The use of price-related de-marketing has obvious ethical considerations. “[t]o be able to use price to limit the number of visitors requires that consumption should be excludable – only those who pay can benefit from the visitor experience. But this is frequently deemed undesirable in the case of natural resources or the historical and cultural artefacts of a country, either because they are public goods, so that it is not practical to exclude consumption, or because they are merit goods whereby it is to the benefit of society that consumption should be encouraged”. Cooper et al (2008:331)

Limitations of demarketing

  • changing the established behaviour and preferences of tourists, tour operators, guides and coach companies is a major task
  • more difficult to reduce overall demand than to channel it to other times or similar places - first-time visitors and many repeat visitors will prioritise the honeypot places
  • may reduce demand for some businesses and they may be local voters
  • raising prices will impact of local users and domestic visitors

Once visitors are at the site their behaviour can be influenced and managed by guidelines and codes of conduct, guides and interpretation.
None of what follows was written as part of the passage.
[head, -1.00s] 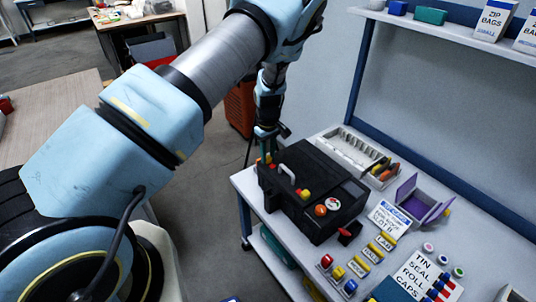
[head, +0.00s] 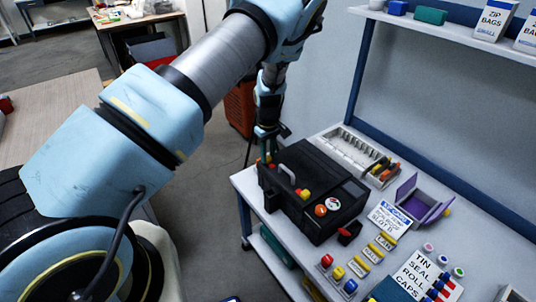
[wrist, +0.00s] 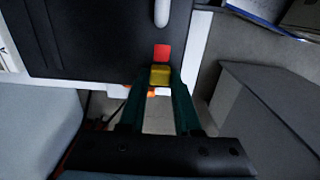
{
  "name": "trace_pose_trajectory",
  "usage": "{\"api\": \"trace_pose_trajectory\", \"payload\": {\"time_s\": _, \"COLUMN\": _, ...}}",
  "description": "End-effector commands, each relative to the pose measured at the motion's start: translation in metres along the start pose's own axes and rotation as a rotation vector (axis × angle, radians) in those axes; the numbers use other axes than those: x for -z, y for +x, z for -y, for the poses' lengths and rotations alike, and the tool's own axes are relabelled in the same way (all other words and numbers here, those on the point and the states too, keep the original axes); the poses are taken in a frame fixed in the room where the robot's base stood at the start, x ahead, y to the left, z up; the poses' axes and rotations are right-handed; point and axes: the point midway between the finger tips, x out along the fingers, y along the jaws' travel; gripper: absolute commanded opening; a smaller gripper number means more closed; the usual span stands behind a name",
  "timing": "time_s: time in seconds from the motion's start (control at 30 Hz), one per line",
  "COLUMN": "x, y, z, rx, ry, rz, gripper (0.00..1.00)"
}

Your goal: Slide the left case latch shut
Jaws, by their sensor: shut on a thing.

Beeton and Benfield (see below) have examples from Italy, Sissinghurst in the UK, and Australia.


Beeton, Sue, and Richard Benfield. "Demand control: The case for demarketing as a visitor and environmental management tool." Journal of Sustainable Tourism 10, no. 6 (2002): 497-513.
Available online

Benfield, R. W. "Good things come to those who wait–Demarketing Sissinghurst Castle Garden, Kent for sustainable mass tourism." In TTRA Annual Conference Proceedings, pp. 226-234. Boulder, CO: Travel and Tourism Research, 2000.

Cooper, C., Fletcher, J., Fyall, A., Gilbert, D. & Wanhill, S. (2008) Tourism: Principles and Practice. Prentice Hall.

Liu, Zhenhua (2003) Sustainable tourism development : a critique. Journal of Sustainable Tourism, 11 (6). pp. 459-475.

Medway, Dominic, Gary Warnaby, and Sheetal Dharni. "Demarketing places: Rationales and strategies." Journal of Marketing Management 27, no. 1-2 (2010): 124-142.